A few years ago, Pegasus published a marvelous little book entitled Provençal Cooking: Savoring the Simple Life in France by Mary Ann Caws. I absolutely loved working with Caws on this charming combination of memoir, cook book, mini-travelogue, and philosophical treatise on the joy of living simply.
Complex does not necessarily mean better, whether it is food, prose, art or music. Sometimes the most pleasing meal is one that is the simplest to prepare and maybe only has a few ingredients. When Caws lived in Provence, she lived without electricity in half her house and no plumbing. Needless to say, she had to completely revamp her approach to cooking. It's much easier to make do without a modern kitchen when you are in the middle of the French country side and you can walk right outside your door and partake of the fruits of the earth (and perhaps your neighbors vineyard), versus in, say, a budget NYC apartment, which might have plumbing an electricity, but the stove and oven are patchy at best and your closest thing to local produce is a pack of Marlboros and a bag of Fritos from the vermin festooned mini-market around the corner.
But what I found the most appealing in Provençal Cooking was Caws' call for simplicity. In today's world, almost any one at some point will bemoan the fact that their life is too complicated. They are trying to be too many things to too many people. I have certainly felt that way from time to time, and it usually rears up in instances of feeling inferior because someone else has managed to start a non-profit that is about to spear-head a cure for AIDS, published a collection of poetry, qualified for the Boston Marathon, is a classically trained oboist, a volunteer at the ASPCA, and has managed to bake a pie from scratch and bring it to the church pot-luck. Meanwhile, I'm standing there with a plate full of uneven slice-and-bake cookies because I could not get my sh*t together in time to make anything better.
Perhaps I am the only one who feels this way, yet I have a feeling that I am not alone. It seems like the holidays bring out this feeling more than any other time of year. There is the stress of giving gifts and perhaps preparing the holiday meal. Family can certainly make this worse more often than they make this better, and while there are always pithy little sayings like "Christ is the Reason for the Season" or Linus' monologue that are bandied about to try and calm us down, I find that the best way to savor a bit of simplicity can be through food.

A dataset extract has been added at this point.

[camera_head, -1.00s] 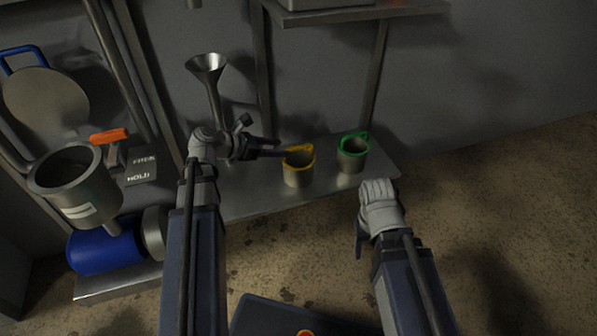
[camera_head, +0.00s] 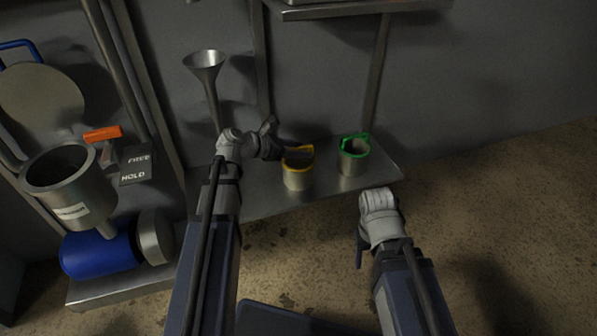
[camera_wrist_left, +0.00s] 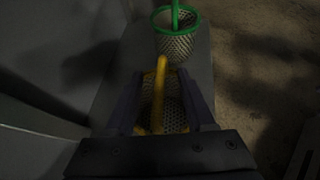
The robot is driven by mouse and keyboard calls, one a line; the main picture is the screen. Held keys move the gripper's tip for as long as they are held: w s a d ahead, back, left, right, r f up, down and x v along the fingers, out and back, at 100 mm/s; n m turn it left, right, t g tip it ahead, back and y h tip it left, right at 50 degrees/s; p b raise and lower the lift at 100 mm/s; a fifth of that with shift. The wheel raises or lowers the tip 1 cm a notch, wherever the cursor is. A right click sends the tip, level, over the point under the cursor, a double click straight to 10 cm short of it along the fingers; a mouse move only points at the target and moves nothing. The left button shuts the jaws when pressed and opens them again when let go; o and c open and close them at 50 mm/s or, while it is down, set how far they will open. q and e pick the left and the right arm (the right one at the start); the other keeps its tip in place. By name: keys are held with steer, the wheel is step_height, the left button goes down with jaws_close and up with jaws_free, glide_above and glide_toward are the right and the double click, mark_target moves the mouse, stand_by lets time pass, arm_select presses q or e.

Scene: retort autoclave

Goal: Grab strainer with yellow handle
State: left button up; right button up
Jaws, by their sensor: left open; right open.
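The strainer with the yellow handle (camera_head: 298,178) stands on the low metal shelf in the head view, a grey mesh cup with a yellow rim. In the left wrist view its yellow handle (camera_wrist_left: 160,85) stands between the two dark fingers. My left gripper (camera_head: 290,148) is open at the strainer's upper left side, its fingers on either side of the handle; I cannot tell whether they touch it. Its fingers also show in the left wrist view (camera_wrist_left: 158,103). My right gripper (camera_head: 360,240) is open and empty in front of the shelf, its fingers partly hidden by its wrist.
A strainer with a green handle (camera_head: 353,160) stands to the right on the same shelf (camera_head: 262,195). A metal funnel (camera_head: 205,65) is behind my left wrist. At left are a metal pot (camera_head: 68,190), an orange lever (camera_head: 103,134) and a blue cylinder (camera_head: 95,255). The floor at right is clear.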

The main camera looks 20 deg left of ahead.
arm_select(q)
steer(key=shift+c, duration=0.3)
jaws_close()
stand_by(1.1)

Whether you celebrate Hanukkah or Ramadan or Christmas, if you look back to the basic rituals of these faiths' social foundations, you find an extremely simple meal. Whether it is Jesus breaking the bread and sharing it with his disciples over some wine, fish and challah bread on shabbat, or bread, fruit and stew after a day of fasting, these meals are completely no frills but nourishing in every sense. And they are all meant to be shared with people, as holiday meals are today. Communion is always meant to be taken with your spiritual community, the sabbath meal is traditionally the family's main gathering point for the week, and the sunset meal iftar is an incredibly social occasion, with people meeting at family homes or mosques. There was no prize for who could make the best bread or bring the most exotic fruit. It simply was not the point. You were there to share the food with those you cared about and reflect on what mattered most to you--the simple, often blessed, things that should be remembered but often get lost in the complexity of day to day life.
Remembering the roots of this whole crazy season, no matter what faith, helped me keep my sanity this year more than ever before. Between work, family and social obligations, I had been sleeping on top of my laundry for several days because I literally could not find an hour to put it away. But what made me feel even better than an extra hour of sleep (or even putting my clothes away), was the twenty minutes I spent making icing last week.
Every year my roommates and I host a cookie decorating party, and while my designs are probably the worst of the bunch and I spent most of my time this year trying to keep my new puppy out of trouble, there was something really lovely about standing there, idly chatting over some B-grade white wine, mixing sugar and water. I had not spent any real time with them for weeks, and I had had this nagging feeling for months that my friendships, more than anything else, were being neglected at this point in my life. Wedding planning can do that, but it doesn't mean it should. But finally, here we were, playing with sprinkles and candy cane crumbles, slathering icing onto sugar cookies. It was simple, it was delicious, and it finally felt like Christmas.